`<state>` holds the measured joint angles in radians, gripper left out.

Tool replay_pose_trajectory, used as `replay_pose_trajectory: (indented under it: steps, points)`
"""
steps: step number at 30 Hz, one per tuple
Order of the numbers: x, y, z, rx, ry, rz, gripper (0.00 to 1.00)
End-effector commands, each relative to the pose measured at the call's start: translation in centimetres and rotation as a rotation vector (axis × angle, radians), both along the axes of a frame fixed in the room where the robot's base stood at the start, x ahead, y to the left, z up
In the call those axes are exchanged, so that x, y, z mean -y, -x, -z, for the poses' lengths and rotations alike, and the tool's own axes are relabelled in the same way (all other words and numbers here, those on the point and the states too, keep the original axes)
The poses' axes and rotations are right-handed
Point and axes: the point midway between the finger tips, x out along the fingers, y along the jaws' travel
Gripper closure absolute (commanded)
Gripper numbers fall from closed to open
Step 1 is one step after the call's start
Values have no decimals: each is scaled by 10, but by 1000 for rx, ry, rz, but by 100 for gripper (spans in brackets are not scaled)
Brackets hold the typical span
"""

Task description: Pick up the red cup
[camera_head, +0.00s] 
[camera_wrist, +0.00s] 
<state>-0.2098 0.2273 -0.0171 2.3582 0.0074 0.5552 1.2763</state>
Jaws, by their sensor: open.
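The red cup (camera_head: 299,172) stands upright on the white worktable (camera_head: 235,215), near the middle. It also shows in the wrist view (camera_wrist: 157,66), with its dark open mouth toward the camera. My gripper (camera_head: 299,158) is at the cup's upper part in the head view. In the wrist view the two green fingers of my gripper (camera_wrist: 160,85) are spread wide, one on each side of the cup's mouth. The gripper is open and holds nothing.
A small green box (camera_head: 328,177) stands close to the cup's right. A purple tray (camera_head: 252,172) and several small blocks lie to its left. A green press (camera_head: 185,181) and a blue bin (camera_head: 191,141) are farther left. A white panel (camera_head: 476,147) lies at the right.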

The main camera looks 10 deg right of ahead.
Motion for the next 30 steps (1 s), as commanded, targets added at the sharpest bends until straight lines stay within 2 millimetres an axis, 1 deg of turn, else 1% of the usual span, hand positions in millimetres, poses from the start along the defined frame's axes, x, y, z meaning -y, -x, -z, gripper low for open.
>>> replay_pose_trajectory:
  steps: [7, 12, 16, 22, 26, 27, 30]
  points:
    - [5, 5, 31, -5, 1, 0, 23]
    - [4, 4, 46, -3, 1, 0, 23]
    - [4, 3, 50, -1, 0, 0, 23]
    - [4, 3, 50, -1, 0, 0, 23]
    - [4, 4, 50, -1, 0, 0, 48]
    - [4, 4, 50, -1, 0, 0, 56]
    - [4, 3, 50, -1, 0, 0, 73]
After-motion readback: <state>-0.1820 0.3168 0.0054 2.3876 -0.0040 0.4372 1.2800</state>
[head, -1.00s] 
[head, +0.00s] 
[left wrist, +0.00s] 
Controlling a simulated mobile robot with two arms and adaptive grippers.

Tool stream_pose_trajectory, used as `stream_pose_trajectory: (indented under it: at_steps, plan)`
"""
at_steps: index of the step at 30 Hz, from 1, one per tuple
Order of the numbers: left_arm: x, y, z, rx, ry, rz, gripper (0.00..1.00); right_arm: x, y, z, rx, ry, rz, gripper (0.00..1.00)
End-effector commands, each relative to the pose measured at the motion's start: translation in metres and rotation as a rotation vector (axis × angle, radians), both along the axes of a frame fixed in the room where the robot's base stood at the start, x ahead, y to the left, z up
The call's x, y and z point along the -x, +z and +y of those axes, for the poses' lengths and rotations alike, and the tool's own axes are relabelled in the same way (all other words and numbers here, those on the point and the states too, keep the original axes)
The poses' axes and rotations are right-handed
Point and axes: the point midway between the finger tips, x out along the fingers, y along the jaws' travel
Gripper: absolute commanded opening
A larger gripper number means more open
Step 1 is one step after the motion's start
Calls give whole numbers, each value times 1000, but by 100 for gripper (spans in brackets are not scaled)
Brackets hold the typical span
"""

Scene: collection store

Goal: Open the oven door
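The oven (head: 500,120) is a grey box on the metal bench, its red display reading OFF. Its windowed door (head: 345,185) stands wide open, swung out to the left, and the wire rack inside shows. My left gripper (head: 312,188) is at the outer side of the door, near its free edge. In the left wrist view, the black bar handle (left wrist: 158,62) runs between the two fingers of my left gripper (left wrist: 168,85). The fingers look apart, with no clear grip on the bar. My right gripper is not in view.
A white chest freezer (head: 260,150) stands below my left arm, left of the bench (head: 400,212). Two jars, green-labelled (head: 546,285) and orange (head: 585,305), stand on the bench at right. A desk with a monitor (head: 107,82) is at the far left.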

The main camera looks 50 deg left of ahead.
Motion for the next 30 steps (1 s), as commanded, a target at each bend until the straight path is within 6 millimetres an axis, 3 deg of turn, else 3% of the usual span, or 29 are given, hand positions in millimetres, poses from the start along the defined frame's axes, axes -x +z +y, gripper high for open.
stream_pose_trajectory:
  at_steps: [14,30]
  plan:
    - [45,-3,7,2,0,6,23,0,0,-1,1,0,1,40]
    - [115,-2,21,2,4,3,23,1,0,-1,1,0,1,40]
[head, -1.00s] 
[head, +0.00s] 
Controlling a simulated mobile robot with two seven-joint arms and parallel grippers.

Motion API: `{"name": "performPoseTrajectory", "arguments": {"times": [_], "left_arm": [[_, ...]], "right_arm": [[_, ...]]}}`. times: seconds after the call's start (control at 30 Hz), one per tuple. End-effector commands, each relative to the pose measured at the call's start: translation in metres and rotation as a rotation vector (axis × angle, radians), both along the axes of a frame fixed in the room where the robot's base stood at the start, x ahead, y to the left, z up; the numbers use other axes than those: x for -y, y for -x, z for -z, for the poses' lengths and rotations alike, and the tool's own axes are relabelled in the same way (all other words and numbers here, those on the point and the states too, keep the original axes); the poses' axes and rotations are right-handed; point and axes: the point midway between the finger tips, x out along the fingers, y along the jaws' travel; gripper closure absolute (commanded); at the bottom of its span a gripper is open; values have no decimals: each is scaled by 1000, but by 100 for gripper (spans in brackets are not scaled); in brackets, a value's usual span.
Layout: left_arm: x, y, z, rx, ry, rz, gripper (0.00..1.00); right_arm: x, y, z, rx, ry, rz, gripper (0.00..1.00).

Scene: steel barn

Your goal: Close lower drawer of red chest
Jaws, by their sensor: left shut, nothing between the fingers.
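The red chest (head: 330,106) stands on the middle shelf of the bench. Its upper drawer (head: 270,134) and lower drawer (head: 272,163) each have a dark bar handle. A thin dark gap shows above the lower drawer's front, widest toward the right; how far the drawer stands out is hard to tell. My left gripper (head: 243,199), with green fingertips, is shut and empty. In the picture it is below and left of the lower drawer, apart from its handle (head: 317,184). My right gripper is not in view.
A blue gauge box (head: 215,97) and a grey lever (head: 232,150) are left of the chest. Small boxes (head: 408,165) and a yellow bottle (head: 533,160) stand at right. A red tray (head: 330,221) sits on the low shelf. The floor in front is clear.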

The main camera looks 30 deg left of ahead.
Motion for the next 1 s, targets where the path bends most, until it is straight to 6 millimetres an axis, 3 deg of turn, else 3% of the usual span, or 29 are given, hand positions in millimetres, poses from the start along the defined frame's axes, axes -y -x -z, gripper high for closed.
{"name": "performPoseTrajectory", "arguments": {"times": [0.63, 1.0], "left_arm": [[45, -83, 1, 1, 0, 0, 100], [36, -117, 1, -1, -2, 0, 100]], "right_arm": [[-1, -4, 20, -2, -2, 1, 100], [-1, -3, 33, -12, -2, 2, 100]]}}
================================
### Task directions
Copy every line that includes the string "Scene" from the material above.

### Exercise result
Scene: collection store
Scene: steel barn

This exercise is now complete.